# TASK
Reproduce nothing but the lines from the one with "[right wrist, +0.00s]" through the one with "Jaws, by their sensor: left", exactly and with both ends. Omit pictures.

== RECORDS SHOWN

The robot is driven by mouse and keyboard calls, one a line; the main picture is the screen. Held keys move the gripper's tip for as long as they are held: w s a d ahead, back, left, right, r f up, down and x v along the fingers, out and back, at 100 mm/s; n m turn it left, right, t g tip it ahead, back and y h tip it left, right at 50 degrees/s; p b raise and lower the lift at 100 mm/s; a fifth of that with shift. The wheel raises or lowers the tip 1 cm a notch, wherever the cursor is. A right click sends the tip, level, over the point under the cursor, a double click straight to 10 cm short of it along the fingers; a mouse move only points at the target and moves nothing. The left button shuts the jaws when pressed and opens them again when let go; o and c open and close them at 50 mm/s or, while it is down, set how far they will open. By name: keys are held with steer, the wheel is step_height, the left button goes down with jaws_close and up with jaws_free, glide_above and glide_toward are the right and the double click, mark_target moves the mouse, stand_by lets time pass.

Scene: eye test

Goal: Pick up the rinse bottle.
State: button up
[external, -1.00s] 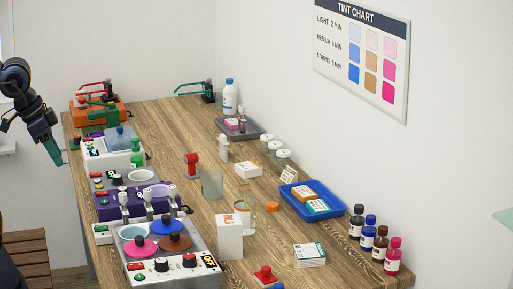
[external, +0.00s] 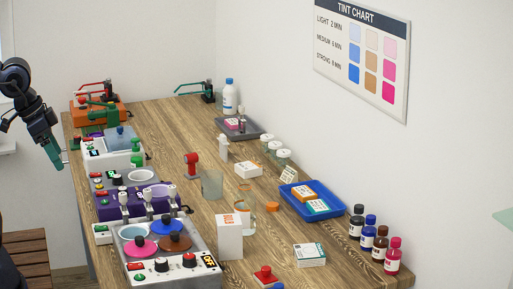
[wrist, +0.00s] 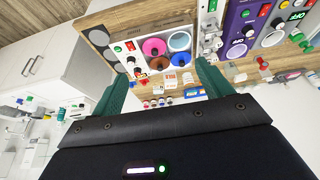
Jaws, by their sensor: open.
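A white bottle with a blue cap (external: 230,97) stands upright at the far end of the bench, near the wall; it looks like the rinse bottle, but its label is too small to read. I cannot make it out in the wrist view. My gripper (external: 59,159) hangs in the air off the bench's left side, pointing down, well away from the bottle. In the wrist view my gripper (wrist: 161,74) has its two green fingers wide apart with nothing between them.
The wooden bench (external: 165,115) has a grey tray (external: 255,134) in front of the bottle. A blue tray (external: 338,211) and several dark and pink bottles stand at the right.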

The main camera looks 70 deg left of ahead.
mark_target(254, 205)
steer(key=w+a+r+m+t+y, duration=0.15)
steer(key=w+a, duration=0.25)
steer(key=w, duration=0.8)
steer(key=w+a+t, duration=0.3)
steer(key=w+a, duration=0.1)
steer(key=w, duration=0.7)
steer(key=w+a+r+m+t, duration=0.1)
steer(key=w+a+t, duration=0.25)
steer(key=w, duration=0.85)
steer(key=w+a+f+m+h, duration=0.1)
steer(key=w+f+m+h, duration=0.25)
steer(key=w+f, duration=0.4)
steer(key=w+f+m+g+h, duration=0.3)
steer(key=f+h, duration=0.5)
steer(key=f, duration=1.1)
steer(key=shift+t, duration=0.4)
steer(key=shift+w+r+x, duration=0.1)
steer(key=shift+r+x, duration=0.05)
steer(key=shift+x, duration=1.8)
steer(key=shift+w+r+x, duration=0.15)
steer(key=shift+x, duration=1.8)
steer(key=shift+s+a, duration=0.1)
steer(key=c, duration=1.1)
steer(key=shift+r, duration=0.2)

====
== RECORDS SHOWN

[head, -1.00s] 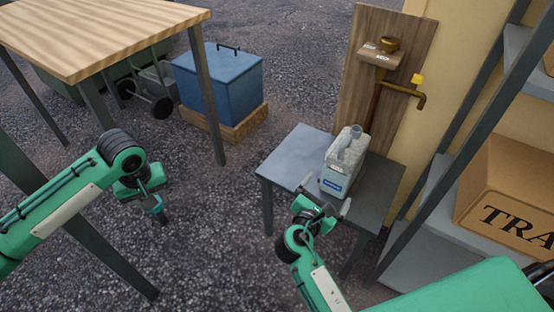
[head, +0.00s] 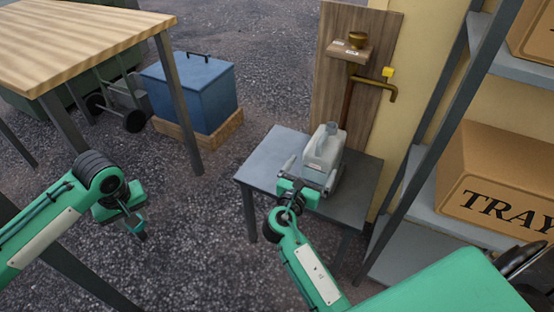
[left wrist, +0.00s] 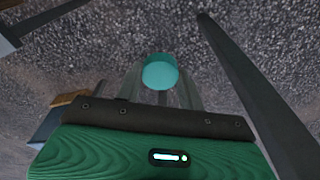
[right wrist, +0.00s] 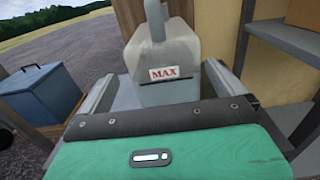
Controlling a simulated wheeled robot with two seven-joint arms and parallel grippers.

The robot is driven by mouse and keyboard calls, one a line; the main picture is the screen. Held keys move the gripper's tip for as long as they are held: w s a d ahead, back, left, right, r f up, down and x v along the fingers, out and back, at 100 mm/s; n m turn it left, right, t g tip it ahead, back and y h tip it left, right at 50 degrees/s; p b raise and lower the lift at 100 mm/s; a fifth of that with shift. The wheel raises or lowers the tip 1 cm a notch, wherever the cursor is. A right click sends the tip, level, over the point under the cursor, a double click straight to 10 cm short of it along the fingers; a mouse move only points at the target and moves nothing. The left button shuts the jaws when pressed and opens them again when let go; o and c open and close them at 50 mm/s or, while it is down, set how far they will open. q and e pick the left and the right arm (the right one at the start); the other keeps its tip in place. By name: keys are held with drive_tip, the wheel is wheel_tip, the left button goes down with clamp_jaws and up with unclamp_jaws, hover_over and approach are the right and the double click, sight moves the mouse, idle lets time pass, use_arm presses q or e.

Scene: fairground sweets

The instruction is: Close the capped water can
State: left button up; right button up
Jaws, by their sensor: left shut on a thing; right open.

====

# COMPLETE ANSWER
[right wrist, +0.00s] 
Controlling a simulated wheeled robot with two seven-joint arms and parallel grippers.

The robot is driven by mouse and keyboard calls, one a line; the main picture is the screen. Held keys move the gripper's tip for as long as they are held: w s a d ahead, back, left, right, r f up, down and x v along the fingers, out and back, at 100 mm/s; n m turn it left, right, t g tip it ahead, back and y h tip it left, right at 50 degrees/s; p b raise and lower the lift at 100 mm/s; a fifth of that with shift. The wheel raises or lowers the tip 1 cm a notch, wherever the cursor is. A right click sends the tip, level, over the point under the cursor, a double click straight to 10 cm short of it along the fingers; a mouse move only points at the target and moves nothing. The left button shuts the jaws when pressed and opens them again when let go; o and c open and close them at 50 mm/s or, while it is down, set how far they will open. q and e pick the left and the right arm (the right one at the start); the other keeps its tip in place. By name: keys are held with drive_tip, the wheel is wheel_tip, the left button goes down with clamp_jaws and up with unclamp_jaws, hover_over and approach are the right and the double click, sight moves the mouse, idle lets time pass, use_arm presses q or e.

Scene: fairground sweets

The instruction is: Close the capped water can
State: left button up; right button up
Jaws, by their sensor: left shut on a thing; right open.

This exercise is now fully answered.